* Source material
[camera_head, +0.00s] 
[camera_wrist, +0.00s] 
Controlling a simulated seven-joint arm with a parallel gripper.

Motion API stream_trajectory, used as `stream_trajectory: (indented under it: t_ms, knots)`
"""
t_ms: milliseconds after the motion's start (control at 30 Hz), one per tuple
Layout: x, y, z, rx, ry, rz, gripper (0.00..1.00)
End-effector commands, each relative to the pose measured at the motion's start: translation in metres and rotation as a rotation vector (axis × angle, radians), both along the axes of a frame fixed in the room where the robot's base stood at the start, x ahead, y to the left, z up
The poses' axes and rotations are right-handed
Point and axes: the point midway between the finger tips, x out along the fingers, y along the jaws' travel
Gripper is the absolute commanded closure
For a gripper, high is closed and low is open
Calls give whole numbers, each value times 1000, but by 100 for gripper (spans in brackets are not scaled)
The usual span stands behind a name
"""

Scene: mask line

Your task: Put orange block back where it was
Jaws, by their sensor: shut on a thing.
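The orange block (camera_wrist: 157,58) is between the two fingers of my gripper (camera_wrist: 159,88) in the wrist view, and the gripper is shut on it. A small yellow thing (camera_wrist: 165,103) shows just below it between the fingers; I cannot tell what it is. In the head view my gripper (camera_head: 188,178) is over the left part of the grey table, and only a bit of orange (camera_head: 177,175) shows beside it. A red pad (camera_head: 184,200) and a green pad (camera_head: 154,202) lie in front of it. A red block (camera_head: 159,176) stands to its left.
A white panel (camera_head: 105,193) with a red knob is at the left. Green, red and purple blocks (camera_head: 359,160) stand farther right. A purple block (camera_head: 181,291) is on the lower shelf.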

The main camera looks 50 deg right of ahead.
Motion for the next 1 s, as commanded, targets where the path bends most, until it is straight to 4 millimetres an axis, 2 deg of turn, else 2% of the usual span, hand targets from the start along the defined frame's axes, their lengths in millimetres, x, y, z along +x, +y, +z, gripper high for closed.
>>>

* Goal
Within the listing above, work out how many lines contain the string "axes", and reply with that number only.

* Solution to this task
4